Put into simpler terms, the Jungian archetype is a symbol which we access through the mythic imagination. It represents an abstract idea or concept and it is often personified. All of our experiences, all our dreams and stories come together in this shared unconscious realm and coalesce into symbols. Archetypes are the characters that people the mythic imagination, and in a lot of ways they embody fundamental aspects that every human encounters within himself at one point or another.
Some common and immediately recognizable archetypes include the Old Wise Woman and her counterpart, the Hermit. There is the Hero, the Trickster, and the Dark Half (which Jung dubbed "the Shadow"), the Divine Son, the Mother, and sundry others. Many of these archetypes appear and reappear throughout world mythology; they are our gods, our heroes, and our hated villains. They are present in our literature, in our movies, in our art, and even in our dreams.
The archetypes speak to us on the level of myth and symbol. Thus, the dialogue they hold with us goes much deeper than words. The Trickster is still the Trickster, regardless of whether he is called Loki or Raven, Coyote or Hanuman. Across language and across cultures, his message is the same: don't be afraid to look at old things in new ways; don't take the rules so seriously that you allow yourself to be trapped by them.
All gods and goddesses are merely different facets of one of the universal archetypes. This is not to say that their divinity is lacking or invalid. Rather, the archetype is the knowable symbol through which the unknowable deity manifests. Storm gods the world over are alike in fundamental ways. Zeus, Thor, Baal, and Yahweh are all virile with potent tempers.
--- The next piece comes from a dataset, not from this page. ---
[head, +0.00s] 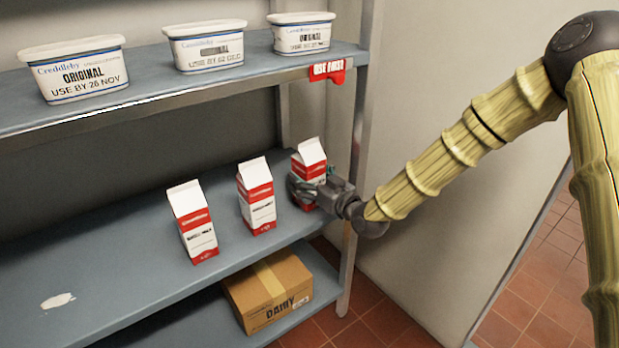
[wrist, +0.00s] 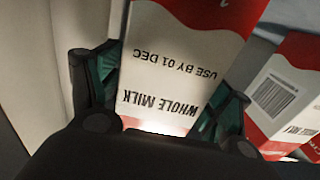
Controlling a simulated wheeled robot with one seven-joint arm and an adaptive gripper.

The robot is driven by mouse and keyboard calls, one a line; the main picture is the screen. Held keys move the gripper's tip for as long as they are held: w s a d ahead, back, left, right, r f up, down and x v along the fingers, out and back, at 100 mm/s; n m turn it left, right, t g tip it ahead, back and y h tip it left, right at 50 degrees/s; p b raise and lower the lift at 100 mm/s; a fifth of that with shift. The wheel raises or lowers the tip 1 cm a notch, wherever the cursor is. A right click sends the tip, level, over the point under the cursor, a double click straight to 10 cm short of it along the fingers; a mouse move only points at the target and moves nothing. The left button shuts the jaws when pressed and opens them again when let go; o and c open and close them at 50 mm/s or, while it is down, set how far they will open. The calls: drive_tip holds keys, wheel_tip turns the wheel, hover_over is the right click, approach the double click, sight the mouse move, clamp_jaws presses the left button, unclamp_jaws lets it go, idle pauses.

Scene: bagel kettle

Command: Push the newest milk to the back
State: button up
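Three red and white milk cartons stand in a row on the middle shelf: a left carton (head: 192,222), a middle carton (head: 257,196) and a right carton (head: 310,163). My gripper (head: 312,190) is at the right carton, low on its front, with a finger on each side. In the wrist view, the carton's face (wrist: 175,80) reads "WHOLE MILK" and "USE BY 01 DEC", upside down. My gripper's pads (wrist: 160,92) lie against both its edges, and it looks shut on the carton. A neighbouring carton (wrist: 285,95) shows at right. The other two cartons' dates are not readable.
The upper shelf (head: 150,95) holds three white tubs, with a red "USE FIRST" tag (head: 328,70) on its edge. A "DAIRY" box (head: 268,290) sits below. A post (head: 358,130) stands close right of my gripper. The middle shelf's left part (head: 90,260) is free, with a pale patch.

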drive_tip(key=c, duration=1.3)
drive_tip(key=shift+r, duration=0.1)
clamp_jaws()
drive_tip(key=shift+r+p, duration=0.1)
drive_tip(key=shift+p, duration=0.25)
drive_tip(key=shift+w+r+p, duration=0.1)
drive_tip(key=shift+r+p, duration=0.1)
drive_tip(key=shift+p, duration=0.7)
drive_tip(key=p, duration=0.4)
Each is a personification of how early humans viewed the storm: inimical, awe-inspiring, and driven by a passionate sentience.
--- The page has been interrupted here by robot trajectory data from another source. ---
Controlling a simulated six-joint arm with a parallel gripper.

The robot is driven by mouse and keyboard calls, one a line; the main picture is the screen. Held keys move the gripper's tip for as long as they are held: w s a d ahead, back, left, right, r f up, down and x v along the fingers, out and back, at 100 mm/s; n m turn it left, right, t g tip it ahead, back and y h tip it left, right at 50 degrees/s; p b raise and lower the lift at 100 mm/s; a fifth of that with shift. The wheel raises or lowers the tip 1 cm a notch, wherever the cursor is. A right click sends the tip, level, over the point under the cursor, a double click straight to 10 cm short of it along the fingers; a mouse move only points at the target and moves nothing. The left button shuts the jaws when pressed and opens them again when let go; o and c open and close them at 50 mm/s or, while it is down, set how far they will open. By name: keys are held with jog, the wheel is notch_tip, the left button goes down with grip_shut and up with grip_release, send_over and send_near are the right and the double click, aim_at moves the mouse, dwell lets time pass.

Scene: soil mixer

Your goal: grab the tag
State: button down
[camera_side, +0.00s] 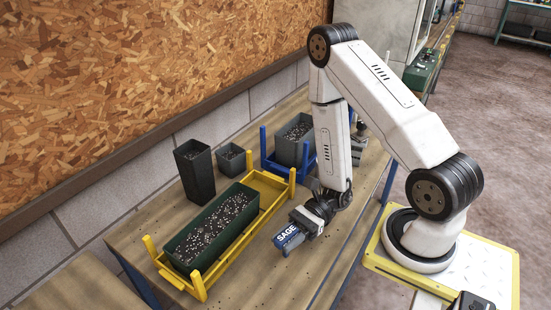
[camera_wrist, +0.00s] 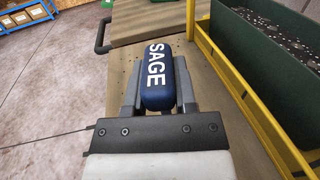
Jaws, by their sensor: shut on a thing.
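The tag is a dark blue block with white lettering "SAGE" (camera_side: 287,238). In the side view it sits at the end of my gripper (camera_side: 300,226), low over the wooden bench, to the right of the yellow frame. In the wrist view the tag (camera_wrist: 157,78) stands between the two grey fingers of my gripper (camera_wrist: 158,95), which are shut on its sides. The lettering faces the wrist camera. I cannot tell whether the tag touches the bench.
A dark green planter (camera_side: 213,229) of speckled soil stands in a yellow frame (camera_side: 198,285). The bench front (camera_side: 262,283) is clear.

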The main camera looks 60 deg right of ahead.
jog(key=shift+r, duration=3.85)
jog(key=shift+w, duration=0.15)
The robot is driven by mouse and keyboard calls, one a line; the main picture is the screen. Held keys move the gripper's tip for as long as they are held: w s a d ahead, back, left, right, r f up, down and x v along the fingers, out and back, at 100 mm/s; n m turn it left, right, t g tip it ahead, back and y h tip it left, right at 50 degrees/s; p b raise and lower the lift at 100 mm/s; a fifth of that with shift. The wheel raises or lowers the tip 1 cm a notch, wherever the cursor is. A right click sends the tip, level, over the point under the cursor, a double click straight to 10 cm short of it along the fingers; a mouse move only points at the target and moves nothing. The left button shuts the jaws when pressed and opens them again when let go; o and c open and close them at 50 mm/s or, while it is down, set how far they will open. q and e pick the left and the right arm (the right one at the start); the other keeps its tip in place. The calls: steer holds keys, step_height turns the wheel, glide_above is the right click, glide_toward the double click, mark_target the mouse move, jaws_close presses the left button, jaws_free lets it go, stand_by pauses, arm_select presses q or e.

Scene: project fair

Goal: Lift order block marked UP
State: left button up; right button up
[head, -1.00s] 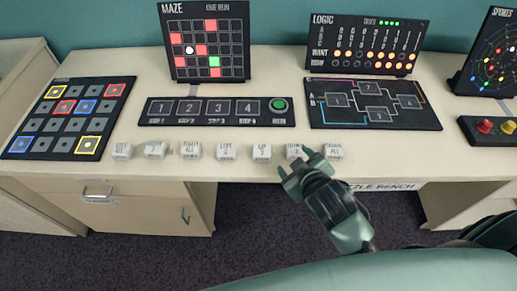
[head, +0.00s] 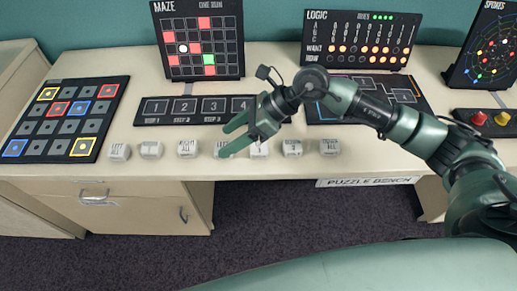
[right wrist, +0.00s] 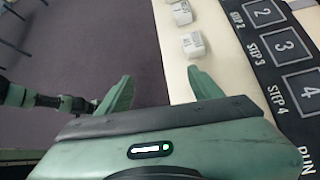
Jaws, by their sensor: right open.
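The block marked UP (head: 259,151) is a small white block in the row along the bench's front edge. Two white blocks show beyond the right finger, the nearer one (right wrist: 193,44) with an unreadable label. My left gripper is out of view.
Other white blocks flank it, including RIGHT ALL (head: 187,149) and DOWN (head: 292,148). Behind the row lies the black strip of numbered step slots (head: 184,107). The maze board (head: 198,40) stands further back. The bench's front edge is close below the blocks.

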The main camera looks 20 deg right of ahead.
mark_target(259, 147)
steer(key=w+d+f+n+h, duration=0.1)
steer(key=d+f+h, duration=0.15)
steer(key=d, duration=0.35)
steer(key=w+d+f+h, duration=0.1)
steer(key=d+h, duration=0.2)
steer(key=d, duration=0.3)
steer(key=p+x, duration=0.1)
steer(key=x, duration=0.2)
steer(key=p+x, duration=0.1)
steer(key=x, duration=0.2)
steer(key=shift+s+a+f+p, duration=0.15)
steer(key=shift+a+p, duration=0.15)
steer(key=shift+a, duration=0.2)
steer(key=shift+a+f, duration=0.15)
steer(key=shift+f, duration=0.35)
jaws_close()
A good corollary for the relation between archetype and divinity can be found in the Hebrew Kabbala. In this system, divinity is so vast, so unknowable, that one cannot even utter its name. Yet that vastly unknowable deity makes itself manifest through smaller and smaller emanations. These emanations, or aspects of the divinity, filter down through the cosmos like light filtering through clouds. The closer they get to humanity, the more limited and human they become, but also, the more limited and human they become, the easier it is for us to contain and comprehend them.
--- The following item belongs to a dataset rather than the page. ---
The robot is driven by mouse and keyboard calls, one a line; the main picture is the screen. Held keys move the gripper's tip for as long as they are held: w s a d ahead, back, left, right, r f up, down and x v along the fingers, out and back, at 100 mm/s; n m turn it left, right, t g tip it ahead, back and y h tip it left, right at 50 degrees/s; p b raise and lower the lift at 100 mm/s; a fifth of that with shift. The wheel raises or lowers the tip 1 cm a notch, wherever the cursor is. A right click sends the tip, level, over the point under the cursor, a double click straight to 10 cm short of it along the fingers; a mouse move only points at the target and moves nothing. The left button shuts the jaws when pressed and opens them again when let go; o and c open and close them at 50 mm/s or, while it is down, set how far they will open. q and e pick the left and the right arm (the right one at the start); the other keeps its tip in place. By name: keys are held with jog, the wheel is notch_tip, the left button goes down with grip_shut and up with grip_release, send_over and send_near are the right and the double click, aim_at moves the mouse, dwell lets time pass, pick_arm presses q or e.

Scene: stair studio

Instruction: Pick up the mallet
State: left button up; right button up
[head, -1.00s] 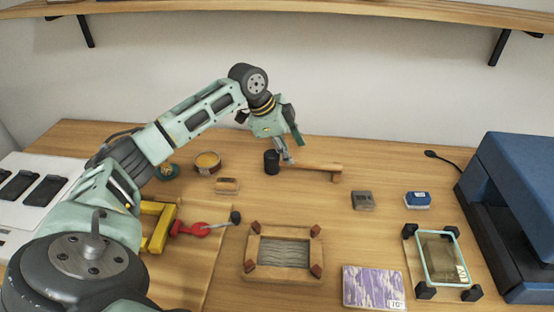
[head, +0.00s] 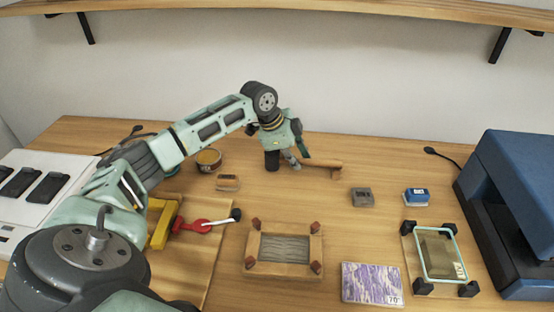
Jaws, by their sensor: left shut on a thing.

Archetypes are the equivalent of these emanations. They embody some aspect of the limitless divine in a finite persona that we can relate to. When we give an archetype a name, such as Odin, Brigit, Mary, Mithras, we then draw it down even further, bringing it closer to our human level so that we may comprehend its nature with our human minds. The ultimate comprehension is identification, when the lines between the knower and that which is known blur and merge.
Such anthropomorphic gods and goddesses are necessarily limited and human in aspect; that is how we can identify with them. People do not relate to Jesus simply because he was the Son of God. People relate to him because he was compassionate, he ate and drank with his friends, and he had moments of weakness and doubt. In short, he was human. Devout Christians are expected to be like Jesus, to identify themselves with him everyday. In Christian mysticism, this goes beyond merely living like Jesus to achieving a perfect union with the Christ within. The goal of Christianity it to become the Christ.
This is a very important yet difficult concept. Archetypes do not simply express the divinity around us. Archetypes really come from inside of us, expressing the divinity that each of us carries within our soul. Within or without, archetypes are the bridges between human and the divine, putting the infinite into a shape and symbol that our finite minds can comprehend.
Our internal language is the language of symbol, and this internal symbol-system is unique to each and every individual. As each of our symbol-systems vary widely, so too do the faces of divinity that we can relate to vary widely. Thus, while Loki may appeal to one person as the best expression of the divinity within himself, Hathor may appeal to another and Jesus Christ to yet another. In some cases, one single archetype will not suffice to embody the complexity of that individual's spirit, and thus many gods and goddesses are called upon to do the job. In some cases, the archetype does not even take the form of a recognizable god, but can be a personality drawn from myth or from literature - anything that strongly resonates with the characteristics that individual person relates to in their self and in the divine.
What forms they take or how many each person relates to does not matter. The names and the faces might change, but the truth beyond the godform is still the same. This internal god is what empowers an individual and gives him access to abilities commonly attributed to the divine: it allows him to see the hidden aspects of reality, to change the world with just his will, to reach upward, beyond his ordinary human limitations to the awareness of the divine. When someone is in touch with their particular archetype, this is union in a mystical sense. It is an apotheosis, and it is this connection that people strive toward in all mystical practices and religious rites.
Many people seek to project their archetype outside of themselves, and thus make it into a God to be worshipped, a God that is prayed to, appeased, and supplicated. But this does not have to be the case. The divinity within is the same as the divinity without. And in many ways, it is much more empowering to accept the god that lies within. We are all divine, and if we understand enough of ourselves and the universe around us, then we can harness that divinity through our particular archetype and transcend the limits of ordinary existence. Our archetype is merely the face we wear when we are informed and empowered by the divinity, which is really a part of us.
Thou art God, thou art Goddess. The same light is shining everywhere. The only difference is the filter we let it shine through.